» Given exercise: Going from the top of the data below, give again each line through the one containing "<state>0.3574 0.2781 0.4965", both ends kept.

» Records shown:

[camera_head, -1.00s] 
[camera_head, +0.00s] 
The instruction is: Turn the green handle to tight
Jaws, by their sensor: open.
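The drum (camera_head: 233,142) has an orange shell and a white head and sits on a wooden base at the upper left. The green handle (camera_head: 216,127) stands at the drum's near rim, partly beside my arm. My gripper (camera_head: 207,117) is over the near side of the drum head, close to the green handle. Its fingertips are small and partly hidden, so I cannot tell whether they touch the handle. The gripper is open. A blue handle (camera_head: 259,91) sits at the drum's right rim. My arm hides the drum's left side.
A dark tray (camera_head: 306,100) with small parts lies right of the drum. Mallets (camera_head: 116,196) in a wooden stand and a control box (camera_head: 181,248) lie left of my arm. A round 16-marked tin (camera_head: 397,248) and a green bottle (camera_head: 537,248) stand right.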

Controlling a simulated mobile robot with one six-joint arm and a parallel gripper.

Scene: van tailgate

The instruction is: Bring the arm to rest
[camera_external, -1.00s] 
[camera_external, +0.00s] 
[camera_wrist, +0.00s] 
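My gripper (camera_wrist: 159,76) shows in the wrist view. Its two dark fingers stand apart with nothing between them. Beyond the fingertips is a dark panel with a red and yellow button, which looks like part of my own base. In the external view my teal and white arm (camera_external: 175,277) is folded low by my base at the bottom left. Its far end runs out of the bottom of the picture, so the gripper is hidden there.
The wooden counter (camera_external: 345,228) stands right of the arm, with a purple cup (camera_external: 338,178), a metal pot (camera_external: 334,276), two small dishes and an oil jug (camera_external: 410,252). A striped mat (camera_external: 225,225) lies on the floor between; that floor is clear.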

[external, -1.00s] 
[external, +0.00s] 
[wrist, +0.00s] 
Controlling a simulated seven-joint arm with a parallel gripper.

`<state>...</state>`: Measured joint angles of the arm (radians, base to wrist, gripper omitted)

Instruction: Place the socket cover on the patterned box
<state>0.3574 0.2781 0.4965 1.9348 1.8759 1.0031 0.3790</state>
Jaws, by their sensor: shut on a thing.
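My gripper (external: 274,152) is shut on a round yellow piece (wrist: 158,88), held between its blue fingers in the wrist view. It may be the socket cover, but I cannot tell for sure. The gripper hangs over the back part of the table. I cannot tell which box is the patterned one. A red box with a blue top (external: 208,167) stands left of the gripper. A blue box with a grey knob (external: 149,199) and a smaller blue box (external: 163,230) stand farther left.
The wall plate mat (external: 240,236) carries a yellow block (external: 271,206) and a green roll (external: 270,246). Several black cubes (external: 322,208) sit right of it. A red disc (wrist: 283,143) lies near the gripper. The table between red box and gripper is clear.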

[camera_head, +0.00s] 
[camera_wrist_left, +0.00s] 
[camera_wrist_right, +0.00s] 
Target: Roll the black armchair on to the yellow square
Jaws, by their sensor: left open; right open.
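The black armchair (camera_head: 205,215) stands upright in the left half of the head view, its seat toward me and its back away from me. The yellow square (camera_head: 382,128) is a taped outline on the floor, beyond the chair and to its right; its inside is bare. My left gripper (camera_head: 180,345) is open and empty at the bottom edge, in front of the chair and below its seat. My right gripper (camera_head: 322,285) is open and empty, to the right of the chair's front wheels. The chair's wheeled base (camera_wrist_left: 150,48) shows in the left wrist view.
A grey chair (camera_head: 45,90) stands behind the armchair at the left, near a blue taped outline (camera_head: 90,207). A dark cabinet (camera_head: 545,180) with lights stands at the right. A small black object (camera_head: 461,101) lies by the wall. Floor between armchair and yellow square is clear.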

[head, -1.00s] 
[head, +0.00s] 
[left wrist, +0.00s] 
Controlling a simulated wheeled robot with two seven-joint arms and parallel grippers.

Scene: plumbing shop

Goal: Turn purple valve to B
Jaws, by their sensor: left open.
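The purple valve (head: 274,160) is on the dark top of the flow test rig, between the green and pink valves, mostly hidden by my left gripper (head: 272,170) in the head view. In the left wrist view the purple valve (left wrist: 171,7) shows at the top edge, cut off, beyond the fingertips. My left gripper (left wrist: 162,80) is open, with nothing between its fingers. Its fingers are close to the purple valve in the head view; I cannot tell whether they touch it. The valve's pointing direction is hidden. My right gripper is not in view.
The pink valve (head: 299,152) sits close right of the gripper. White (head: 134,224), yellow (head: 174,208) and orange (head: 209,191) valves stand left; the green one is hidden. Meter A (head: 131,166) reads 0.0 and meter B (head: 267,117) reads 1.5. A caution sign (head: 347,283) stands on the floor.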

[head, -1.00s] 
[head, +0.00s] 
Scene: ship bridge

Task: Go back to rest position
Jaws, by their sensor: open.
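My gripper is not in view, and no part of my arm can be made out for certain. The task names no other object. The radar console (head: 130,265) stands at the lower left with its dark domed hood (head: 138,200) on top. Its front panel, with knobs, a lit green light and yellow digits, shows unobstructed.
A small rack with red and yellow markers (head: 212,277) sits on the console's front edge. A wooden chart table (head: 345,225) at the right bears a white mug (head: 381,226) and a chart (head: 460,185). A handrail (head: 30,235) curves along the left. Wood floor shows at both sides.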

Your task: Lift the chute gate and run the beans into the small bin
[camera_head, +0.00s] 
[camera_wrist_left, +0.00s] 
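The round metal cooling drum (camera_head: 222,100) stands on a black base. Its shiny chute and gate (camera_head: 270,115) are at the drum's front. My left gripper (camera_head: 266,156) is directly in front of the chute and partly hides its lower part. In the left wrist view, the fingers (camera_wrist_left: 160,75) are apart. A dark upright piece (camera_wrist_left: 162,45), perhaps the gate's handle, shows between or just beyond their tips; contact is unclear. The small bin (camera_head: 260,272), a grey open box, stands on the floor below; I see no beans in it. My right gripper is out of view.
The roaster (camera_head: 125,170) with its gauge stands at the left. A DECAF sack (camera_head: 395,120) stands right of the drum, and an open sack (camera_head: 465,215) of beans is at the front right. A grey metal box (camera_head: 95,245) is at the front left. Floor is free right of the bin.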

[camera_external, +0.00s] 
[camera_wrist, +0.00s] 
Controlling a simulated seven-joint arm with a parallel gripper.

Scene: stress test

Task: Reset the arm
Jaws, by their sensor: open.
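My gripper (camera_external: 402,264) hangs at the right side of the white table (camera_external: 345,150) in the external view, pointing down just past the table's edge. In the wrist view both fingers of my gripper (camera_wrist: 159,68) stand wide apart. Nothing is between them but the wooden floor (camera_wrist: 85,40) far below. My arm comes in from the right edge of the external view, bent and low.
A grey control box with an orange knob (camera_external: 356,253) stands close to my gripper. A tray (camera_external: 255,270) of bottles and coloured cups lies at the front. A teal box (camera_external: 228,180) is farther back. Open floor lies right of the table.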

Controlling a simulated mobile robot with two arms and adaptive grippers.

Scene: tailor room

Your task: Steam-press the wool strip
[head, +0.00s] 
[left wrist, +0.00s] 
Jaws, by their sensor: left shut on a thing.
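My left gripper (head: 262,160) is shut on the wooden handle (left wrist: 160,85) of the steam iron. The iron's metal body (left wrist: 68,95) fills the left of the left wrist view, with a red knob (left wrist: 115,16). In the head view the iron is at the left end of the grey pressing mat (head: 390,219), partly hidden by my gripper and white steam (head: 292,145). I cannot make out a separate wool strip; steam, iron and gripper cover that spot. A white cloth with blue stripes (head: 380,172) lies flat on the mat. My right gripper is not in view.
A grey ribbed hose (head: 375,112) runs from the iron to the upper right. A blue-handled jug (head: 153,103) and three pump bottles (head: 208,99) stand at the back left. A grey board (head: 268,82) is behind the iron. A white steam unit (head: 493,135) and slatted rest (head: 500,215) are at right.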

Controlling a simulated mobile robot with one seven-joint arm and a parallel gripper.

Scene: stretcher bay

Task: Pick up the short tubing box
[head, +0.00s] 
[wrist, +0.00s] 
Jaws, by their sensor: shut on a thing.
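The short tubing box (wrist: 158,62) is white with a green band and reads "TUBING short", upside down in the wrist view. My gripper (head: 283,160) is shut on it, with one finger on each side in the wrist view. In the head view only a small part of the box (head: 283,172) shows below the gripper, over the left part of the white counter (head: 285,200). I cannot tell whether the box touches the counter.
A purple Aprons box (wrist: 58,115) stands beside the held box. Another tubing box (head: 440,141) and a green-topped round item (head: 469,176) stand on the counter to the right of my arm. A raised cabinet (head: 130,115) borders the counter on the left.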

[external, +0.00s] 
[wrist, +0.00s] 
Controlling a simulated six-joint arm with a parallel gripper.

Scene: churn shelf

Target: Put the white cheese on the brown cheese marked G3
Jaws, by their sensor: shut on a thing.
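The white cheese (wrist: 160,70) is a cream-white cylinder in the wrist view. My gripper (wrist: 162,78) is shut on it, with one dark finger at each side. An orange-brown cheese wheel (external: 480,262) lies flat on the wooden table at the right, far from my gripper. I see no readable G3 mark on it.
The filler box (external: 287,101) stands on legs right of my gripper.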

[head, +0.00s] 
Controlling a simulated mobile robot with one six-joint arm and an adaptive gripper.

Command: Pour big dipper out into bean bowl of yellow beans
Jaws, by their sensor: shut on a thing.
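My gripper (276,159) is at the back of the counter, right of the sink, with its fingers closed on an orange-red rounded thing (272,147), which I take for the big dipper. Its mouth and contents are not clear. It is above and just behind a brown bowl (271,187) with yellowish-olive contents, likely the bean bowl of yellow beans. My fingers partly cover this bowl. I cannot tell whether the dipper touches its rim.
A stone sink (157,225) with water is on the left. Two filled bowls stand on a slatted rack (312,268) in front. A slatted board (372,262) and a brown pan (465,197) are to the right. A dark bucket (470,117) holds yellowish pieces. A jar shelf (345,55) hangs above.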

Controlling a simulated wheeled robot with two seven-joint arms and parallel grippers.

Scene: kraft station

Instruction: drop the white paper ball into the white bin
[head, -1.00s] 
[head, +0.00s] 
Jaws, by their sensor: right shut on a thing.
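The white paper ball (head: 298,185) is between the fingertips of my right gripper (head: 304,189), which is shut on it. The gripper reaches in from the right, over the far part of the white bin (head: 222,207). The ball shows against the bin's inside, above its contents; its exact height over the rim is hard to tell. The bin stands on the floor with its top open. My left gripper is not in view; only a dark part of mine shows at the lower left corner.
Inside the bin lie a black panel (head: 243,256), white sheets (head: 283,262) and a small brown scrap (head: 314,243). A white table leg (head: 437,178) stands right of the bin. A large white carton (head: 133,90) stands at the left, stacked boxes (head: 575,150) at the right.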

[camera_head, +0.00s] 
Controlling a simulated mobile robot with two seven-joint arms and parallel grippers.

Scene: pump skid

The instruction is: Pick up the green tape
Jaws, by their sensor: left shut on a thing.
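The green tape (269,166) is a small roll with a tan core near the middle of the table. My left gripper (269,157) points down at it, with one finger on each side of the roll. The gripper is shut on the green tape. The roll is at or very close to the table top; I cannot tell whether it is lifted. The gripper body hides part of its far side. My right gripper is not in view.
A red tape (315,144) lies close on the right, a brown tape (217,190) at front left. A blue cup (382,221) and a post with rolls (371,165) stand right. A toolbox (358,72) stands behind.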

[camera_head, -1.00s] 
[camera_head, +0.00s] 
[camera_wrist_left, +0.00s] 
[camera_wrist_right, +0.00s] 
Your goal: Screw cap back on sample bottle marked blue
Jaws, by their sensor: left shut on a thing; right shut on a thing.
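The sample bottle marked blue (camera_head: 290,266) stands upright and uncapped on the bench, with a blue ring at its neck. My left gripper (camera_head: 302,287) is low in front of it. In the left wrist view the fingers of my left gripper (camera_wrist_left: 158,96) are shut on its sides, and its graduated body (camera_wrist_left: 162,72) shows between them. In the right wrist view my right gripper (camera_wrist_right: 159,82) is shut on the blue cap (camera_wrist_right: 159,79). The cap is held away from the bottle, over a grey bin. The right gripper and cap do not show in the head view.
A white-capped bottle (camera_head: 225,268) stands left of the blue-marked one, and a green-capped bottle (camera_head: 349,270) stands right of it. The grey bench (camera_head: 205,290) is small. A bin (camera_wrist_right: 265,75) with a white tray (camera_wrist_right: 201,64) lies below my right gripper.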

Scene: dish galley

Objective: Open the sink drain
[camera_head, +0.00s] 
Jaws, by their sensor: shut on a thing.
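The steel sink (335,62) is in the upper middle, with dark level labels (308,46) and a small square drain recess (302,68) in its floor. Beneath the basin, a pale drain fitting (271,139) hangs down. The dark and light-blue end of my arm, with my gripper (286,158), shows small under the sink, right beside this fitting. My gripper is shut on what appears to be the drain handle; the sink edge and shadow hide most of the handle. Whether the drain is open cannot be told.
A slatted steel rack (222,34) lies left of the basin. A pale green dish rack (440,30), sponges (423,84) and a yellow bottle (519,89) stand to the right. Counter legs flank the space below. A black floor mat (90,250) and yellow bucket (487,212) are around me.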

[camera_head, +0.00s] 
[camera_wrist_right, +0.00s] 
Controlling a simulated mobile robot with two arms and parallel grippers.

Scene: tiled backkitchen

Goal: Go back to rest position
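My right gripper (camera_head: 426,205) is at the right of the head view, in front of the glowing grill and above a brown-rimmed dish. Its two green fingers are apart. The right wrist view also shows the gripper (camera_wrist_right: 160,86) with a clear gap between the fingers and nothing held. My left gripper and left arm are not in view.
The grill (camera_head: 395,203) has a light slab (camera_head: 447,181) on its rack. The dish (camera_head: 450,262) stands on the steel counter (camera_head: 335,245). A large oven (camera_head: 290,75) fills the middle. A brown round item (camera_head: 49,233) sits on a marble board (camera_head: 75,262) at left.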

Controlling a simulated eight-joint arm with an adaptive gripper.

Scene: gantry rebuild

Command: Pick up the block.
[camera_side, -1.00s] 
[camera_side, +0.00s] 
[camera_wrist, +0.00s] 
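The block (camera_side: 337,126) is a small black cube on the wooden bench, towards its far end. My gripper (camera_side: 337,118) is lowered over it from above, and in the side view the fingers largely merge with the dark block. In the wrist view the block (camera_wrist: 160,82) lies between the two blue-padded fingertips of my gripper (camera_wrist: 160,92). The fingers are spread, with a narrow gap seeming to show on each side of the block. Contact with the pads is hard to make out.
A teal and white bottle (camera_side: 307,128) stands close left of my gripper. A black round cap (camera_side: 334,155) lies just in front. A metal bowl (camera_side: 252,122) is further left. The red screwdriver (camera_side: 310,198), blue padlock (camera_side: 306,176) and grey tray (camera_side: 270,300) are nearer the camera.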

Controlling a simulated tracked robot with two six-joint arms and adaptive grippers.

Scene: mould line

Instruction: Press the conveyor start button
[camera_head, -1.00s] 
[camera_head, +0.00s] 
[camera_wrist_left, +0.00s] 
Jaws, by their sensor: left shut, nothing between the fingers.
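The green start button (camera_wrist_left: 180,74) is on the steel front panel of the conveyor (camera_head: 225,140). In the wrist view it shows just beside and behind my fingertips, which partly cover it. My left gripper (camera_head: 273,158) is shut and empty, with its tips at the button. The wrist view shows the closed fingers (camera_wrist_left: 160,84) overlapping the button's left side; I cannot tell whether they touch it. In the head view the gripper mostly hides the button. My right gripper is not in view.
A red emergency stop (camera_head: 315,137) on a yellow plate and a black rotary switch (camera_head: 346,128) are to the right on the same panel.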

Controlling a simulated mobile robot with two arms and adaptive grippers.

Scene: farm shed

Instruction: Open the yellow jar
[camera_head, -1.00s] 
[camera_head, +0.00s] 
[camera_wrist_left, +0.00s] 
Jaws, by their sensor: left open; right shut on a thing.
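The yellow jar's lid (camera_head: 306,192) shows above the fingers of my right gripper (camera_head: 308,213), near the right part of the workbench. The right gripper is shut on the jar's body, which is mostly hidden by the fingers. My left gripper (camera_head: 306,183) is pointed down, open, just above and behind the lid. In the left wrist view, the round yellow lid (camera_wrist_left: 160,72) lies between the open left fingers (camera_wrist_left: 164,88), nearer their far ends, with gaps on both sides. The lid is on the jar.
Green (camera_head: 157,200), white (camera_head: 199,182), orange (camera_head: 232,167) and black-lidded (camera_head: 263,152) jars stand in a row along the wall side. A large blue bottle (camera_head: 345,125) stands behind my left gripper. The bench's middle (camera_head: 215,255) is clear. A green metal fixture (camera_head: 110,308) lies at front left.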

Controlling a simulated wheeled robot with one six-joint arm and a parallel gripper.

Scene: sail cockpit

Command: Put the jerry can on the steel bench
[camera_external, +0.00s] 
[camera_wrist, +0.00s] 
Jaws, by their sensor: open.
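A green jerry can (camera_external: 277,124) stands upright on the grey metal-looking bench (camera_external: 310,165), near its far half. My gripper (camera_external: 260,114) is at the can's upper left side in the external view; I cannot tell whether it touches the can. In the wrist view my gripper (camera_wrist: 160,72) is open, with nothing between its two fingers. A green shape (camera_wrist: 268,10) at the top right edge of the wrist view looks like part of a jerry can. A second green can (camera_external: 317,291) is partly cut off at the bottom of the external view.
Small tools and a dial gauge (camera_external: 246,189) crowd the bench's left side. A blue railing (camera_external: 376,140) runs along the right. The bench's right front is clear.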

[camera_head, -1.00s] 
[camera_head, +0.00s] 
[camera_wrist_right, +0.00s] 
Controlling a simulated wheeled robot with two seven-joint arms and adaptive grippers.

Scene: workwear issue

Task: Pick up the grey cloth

» Solution below:
[camera_head, -1.00s] 
[camera_head, +0.00s] 
The instruction is: Turn the green handle to tight
Jaws, by their sensor: open.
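The drum (camera_head: 233,142) has an orange shell and a white head and sits on a wooden base at the upper left. The green handle (camera_head: 216,127) stands at the drum's near rim, partly beside my arm. My gripper (camera_head: 207,117) is over the near side of the drum head, close to the green handle. Its fingertips are small and partly hidden, so I cannot tell whether they touch the handle. The gripper is open. A blue handle (camera_head: 259,91) sits at the drum's right rim. My arm hides the drum's left side.
A dark tray (camera_head: 306,100) with small parts lies right of the drum. Mallets (camera_head: 116,196) in a wooden stand and a control box (camera_head: 181,248) lie left of my arm. A round 16-marked tin (camera_head: 397,248) and a green bottle (camera_head: 537,248) stand right.

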Controlling a simulated mobile robot with one six-joint arm and a parallel gripper.

Scene: van tailgate

The instruction is: Bring the arm to rest
[camera_external, -1.00s] 
[camera_external, +0.00s] 
[camera_wrist, +0.00s] 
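My gripper (camera_wrist: 159,76) shows in the wrist view. Its two dark fingers stand apart with nothing between them. Beyond the fingertips is a dark panel with a red and yellow button, which looks like part of my own base. In the external view my teal and white arm (camera_external: 175,277) is folded low by my base at the bottom left. Its far end runs out of the bottom of the picture, so the gripper is hidden there.
The wooden counter (camera_external: 345,228) stands right of the arm, with a purple cup (camera_external: 338,178), a metal pot (camera_external: 334,276), two small dishes and an oil jug (camera_external: 410,252). A striped mat (camera_external: 225,225) lies on the floor between; that floor is clear.

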[external, -1.00s] 
[external, +0.00s] 
[wrist, +0.00s] 
Controlling a simulated seven-joint arm with a parallel gripper.

`<state>...</state>`: Measured joint angles of the arm (radians, base to wrist, gripper omitted)

Instruction: Place the socket cover on the patterned box
<state>0.3574 0.2781 0.4965 1.9348 1.8759 1.0031 0.3790</state>

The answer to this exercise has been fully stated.